Assalto ao acampamento. A "matadeira"

     E iam-se assim os dias, nesse intermitir de refregas furiosas e rápidas, e longas reticências de calma, pontilhadas de balas...
     Os assaltos, às vezes, contra toda a expectativa, não cessavam logo. Num crescendo aterrador, agitavam todas as linhas e tinham vislumbres de batalha. Num deles, a 1.° de julho, os sertanejos penetraram em cheio o acampamento até ao centro das baterias. O ódio votado aos canhões, que dia a dia lhes demoliam os templos, arrebatara-os à façanha inverossímil, visando a captura ou a destruição do maior deles, o Withworth 32, a "matadeira", conforme o apelidavam. Foram poucos, porém, os que se abalançaram à empresa. Onze apenas, guiados por Joaquim Macambira, filho do velho cabecilha de igual nome. Mas ante o grupo diminuto formaram-se batalhões inteiros.

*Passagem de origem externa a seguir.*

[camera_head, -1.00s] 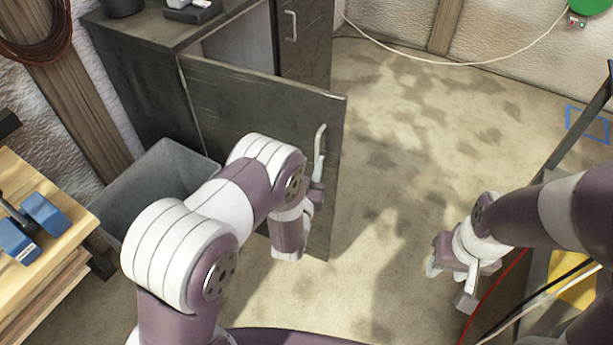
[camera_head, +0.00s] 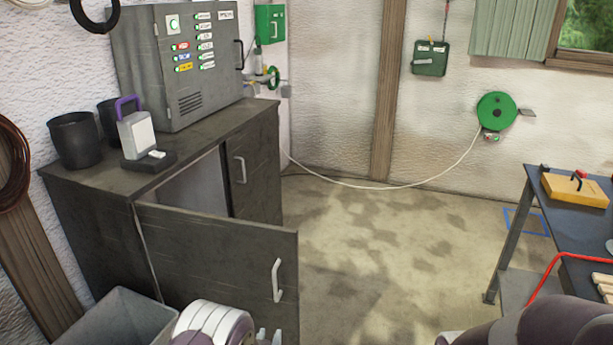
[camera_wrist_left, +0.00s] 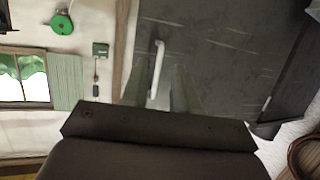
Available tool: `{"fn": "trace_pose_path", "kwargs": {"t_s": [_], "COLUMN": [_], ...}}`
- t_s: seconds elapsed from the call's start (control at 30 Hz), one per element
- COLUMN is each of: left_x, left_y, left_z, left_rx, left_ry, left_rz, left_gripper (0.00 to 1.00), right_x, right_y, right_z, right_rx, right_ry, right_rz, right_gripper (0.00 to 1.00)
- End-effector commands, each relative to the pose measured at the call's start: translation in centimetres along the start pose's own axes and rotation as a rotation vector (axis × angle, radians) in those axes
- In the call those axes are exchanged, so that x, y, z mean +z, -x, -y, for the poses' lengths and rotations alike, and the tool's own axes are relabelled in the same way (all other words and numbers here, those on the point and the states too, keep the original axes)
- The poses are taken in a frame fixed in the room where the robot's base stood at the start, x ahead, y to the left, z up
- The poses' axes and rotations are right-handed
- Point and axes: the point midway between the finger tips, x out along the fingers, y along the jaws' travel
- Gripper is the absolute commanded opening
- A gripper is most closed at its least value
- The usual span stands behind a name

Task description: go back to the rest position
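My left gripper (camera_head: 269,338) shows only by its fingertips at the bottom edge of the head view, beside the open cabinet door (camera_head: 215,262) and below the door's pale handle (camera_head: 277,280). In the left wrist view my left gripper (camera_wrist_left: 163,92) has its two fingers apart, with nothing held. The handle (camera_wrist_left: 156,68) shows beyond and between them, and I see no grip on it. A white and purple part of my left arm shows at the bottom of the head view. My right gripper is out of view; only part of my right arm shows at the bottom right.
The grey cabinet (camera_head: 85,235) stands at left with its door swung out. A grey bin (camera_head: 118,318) stands before it. A dark workbench (camera_head: 575,215) with a yellow block (camera_head: 575,188) is at right. The floor (camera_head: 385,245) between is clear.

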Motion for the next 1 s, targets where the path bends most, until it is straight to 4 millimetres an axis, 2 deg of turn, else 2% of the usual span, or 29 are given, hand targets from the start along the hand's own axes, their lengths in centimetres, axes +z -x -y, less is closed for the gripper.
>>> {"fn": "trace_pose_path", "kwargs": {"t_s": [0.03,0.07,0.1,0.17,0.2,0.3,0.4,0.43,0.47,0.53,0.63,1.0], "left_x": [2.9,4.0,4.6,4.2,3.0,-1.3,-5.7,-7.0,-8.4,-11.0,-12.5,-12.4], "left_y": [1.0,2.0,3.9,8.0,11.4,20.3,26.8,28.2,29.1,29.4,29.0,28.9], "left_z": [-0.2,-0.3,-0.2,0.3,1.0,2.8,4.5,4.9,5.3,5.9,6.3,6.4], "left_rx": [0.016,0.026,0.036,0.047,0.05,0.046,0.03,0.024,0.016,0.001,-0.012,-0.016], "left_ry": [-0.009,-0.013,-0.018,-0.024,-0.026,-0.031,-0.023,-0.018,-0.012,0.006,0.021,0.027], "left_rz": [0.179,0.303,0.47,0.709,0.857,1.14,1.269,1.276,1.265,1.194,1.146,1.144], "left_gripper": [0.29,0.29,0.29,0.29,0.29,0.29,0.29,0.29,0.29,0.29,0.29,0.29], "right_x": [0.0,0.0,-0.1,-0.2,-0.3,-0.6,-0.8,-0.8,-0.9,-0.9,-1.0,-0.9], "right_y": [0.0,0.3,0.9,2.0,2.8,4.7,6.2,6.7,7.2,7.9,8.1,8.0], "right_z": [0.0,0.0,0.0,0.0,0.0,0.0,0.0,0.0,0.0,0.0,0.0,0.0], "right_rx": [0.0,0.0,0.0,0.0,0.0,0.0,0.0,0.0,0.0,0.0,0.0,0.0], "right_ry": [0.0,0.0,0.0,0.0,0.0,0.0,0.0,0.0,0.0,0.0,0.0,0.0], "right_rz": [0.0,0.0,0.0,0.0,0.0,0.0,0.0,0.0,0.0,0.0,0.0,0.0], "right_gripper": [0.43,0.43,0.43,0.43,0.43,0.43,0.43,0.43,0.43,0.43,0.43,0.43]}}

Deram-se cargas cerradas de baionetas a toques de corneta, como se fosse uma legião; até que baqueassem todos, salvo um único, que escapou miraculosamente. varando pelas fileiras agitadas.
     A tropa teve o adminículo de mais uma vitória pouco lisonjeira e acrescido o respeito ao destemor do adversário.
     O ascendente deste avultava dia a dia. Descobriam-se, mais próximas, avançando num constringir vagaroso, as trincheiras circulantes: pela esquerda, trancando o passo para a fazenda Velha; pela direita, ameaçando o posto de carneação e reduzindo a área do pequeno pasto em que estavam os animais de tração e montaria; e pela retaguarda, aproximando-se pelo caminho do Rosário. Os corpos destacados para as tomar e demolir tomavam-nas e demoliam-nas facilmente. Tornavam com poucas baixas ou de todo indenes. E no dia subsequente volviam à mesma tarefa, reconstruídos durante a noite, e cada vez mais próximos, os entrincheiramentos ameaçadores.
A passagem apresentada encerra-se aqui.